The revised CSDDD draft has passed to French Prime Minister Gabriel Attal’s and President Emmanuel Macron’s offices for a higher-level decision, which may become clearer on Thursday (7 March), Euractiv understands. Meanwhile, the amended text is being reviewed by Italian Prime Minister Giorgia Meloni and several ministries, with Minister of Enterprises Adolfo Urso set to add more insight at 1pm today, on the sidelines of the bloc’s meeting of competitiveness ministers in Brussels.

“At this stage, it is really a political matter,” a source close to negotiations said.

The revised text, circulated on Wednesday by Belgian diplomats, comes after some 14 countries blocked progress on the law, prompting both Belgium and Parliament’s rapporteur in charge of the file – S&D’s Lara Wolters – to start “slashing through the text” in the hopes of it being approved.

Given the extent of changes and concessions conveyed by the new draft, Belgian deputy prime minister David Clarinval posted an hopeful mood this morning.

“The [Belgian] presidency is doing everything it can to reach an agreement and is proposing modifications and adaptations” he told the press at the start of the Competitiveness Council meeting, “So we are always optimistic. We’ll see what the different countries think and if it’s possible to reach an agreement.”

One of the key proposed amendments  – significantly reducing the number of affected companies and delaying implementation by three to five years from the entry into force of the law, depending on a company’s size – is expected to encourage French diplomats to endorse the law, edging closer to their most recent requests.

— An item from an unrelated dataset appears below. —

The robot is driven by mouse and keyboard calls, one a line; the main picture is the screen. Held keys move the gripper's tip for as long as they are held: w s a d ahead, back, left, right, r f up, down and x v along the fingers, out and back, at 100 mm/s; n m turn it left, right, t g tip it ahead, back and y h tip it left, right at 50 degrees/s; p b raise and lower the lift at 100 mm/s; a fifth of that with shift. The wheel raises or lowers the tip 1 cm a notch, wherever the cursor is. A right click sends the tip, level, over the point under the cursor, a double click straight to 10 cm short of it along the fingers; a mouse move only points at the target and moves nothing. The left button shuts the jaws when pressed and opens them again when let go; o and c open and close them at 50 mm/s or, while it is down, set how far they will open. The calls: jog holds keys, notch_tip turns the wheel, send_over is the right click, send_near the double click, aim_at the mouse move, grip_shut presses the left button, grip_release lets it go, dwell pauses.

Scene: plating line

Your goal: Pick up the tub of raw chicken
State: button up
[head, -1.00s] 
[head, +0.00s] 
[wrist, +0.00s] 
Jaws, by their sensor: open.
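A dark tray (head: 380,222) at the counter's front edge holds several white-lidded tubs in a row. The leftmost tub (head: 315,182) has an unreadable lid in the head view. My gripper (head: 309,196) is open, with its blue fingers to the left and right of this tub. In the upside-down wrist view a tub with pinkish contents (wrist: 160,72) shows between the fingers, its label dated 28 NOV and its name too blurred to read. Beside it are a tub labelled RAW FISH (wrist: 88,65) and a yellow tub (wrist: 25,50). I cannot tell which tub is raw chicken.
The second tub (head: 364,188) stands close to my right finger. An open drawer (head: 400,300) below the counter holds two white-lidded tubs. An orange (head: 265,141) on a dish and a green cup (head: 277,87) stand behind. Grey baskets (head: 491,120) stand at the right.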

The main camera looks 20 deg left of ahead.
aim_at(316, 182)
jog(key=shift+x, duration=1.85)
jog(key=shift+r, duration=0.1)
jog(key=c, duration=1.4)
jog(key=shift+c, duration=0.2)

In Italy, the outcome remains less certain and seems to follow an uneven split within the industry, which pitches Confindustria, the largest business association which recently called on the government to abstain from the vote, against numerous other sector associations that have actively endorsed it. These include the National Artisan and SMEs Association (CNA), the national cooperatives association (LegaCoop); a joint group of food multinationals including Ferrero, Italian members of the European Brand Association (AIM), including Barilla and Lavazza; national members of the World Business Council for Sustainable Development (WCSD), including ENI and Pirelli and local members of the Responsible Business Association (RBA).

Contacted by Euractiv, Confindustria declined to comment on the new Belgian compromise.

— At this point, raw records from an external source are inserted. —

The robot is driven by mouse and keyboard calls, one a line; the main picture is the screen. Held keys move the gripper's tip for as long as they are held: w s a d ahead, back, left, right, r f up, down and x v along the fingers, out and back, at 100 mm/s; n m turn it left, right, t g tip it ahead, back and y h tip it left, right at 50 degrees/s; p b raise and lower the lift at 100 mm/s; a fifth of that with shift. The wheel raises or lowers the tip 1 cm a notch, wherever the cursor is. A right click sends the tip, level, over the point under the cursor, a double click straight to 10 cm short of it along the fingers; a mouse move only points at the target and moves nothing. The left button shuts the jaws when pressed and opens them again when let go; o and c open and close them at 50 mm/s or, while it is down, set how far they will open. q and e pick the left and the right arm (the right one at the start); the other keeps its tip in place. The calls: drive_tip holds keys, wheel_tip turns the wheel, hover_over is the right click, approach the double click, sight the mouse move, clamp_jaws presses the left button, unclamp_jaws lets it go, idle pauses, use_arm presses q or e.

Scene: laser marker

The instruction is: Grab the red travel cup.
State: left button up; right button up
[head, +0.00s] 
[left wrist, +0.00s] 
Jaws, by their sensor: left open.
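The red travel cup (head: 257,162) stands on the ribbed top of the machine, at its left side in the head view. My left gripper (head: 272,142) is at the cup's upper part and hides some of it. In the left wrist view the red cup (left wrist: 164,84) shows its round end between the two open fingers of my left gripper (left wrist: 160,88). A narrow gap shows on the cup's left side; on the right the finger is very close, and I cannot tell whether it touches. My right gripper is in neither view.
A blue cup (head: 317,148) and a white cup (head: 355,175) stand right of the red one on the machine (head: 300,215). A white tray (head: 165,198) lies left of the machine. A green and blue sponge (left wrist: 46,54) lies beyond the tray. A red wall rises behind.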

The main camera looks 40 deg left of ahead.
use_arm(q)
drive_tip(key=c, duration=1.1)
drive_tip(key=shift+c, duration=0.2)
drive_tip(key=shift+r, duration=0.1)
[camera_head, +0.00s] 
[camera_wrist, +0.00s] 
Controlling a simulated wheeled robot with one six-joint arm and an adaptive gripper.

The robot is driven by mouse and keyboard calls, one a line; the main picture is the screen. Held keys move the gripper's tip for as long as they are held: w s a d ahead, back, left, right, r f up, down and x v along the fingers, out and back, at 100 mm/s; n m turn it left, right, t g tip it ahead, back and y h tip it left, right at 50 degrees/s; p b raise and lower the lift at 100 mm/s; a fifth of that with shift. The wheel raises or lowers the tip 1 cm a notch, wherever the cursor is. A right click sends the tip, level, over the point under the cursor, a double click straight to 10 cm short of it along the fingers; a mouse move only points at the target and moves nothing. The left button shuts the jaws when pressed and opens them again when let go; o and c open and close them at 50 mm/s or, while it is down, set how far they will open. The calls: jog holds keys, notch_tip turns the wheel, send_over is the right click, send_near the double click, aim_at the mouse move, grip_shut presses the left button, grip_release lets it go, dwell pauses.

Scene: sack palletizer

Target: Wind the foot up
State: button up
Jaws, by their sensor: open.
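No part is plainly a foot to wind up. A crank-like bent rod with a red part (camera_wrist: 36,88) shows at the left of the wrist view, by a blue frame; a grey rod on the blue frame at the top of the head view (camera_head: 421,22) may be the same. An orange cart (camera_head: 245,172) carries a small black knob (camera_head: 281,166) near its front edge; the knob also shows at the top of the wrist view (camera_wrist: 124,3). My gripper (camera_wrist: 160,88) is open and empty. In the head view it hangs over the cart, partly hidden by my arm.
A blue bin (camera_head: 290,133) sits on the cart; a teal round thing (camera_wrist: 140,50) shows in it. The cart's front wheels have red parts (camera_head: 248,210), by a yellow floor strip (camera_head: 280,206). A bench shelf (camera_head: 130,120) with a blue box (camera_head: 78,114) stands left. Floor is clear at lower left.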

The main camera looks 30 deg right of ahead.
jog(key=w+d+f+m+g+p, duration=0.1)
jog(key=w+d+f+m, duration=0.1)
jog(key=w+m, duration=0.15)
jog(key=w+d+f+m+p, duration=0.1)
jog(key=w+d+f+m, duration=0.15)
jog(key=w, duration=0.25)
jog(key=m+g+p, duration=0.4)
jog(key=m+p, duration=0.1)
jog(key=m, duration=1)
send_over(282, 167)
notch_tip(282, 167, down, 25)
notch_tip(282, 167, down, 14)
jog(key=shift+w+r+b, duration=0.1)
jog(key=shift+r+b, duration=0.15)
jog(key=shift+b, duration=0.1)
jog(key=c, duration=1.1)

“Italy hasn’t advanced any specific or targeted demand on the text,” a source from a Brussels-based NGO noted, as its officials “have only vaguely referred to [the law carrying] ‘burdens for the country’s economy’, ’’ despite the fact the Italian economy is mostly comprised of SMEs, now fully excluded from the legislation.

“By excluding a very large portion of the country’s businesses, the text now also eliminates the alleged burden to its economy, one would assume,” the source said.

‘No more to give in on’

This week’s amendments may overall have squeezed the political room for legislators to justify their continued opposition to the law ahead of the last feasible window for the Parliament’s plenary session (in April) to approve CSDDD before the EU elections, a source from a global sustainability-focused initiative said.

“There is no more [negotiators] can possibly give in on unless they start deleting whole articles,” he said.

The revised text downsizes the scope of the law to companies with 1000 or more employees and with an annual turnover of €300 million or over – from 500 employees and €100 million respectively in the previous text – but also combines the new, narrower scope with a softened provision on civil liability.

Under the latter clause, which defines what activities a company can be legally liable for, companies will now only have to conduct due diligence on their downstream distribution, transport and storage operations.

Conversely, they will no longer have to account for the product disposal stage, which involves activities such as dismantling, recycling, and landfilling. Moreover, activities carried out by any of their ‘indirect business partners’ will also fall outside of their liability.

“If you reduce the scope and the [affected portion] of the chain of activities, you get a real knock-on effect on the extent of civil liability” implied by the law, the source said.

Financial remuneration incentives for managers who set out and implement clear climate targets have also been dropped from the text, while member states are now granted the flexibility to decide who can initiate collective redress against a company considered in breach of the new requirements – for example, NGOs.

Given the “heavy concessions” introduced in the Belgian compromise, the source said it would now be “very difficult” for member states to credibly oppose the law and for large companies “to justify that they don’t have the resources to carry out minimum fundamental due diligence.”

Overall, “the new text heavily reduces the scope of the legislation, but it’s nonetheless an essential first step,” the NGO source said.

Sabrina Pignedoli, an Italian MEP from the 5 Star Movement, said that despite its meaningful concessions to member states, the amended text still marked a vital starting point.

Even if the legislation was considerably “watered down” from Parliament’s initial “ambitious position,” “the EU needs this directive because, for the first time in [EU] history, businesses are held accountable for human, environmental or labour abuses across their production chains,” she told Euractiv.

Pignedoli urged the Italian government to “stop protecting those who already have power, and finally support the new text” on Friday.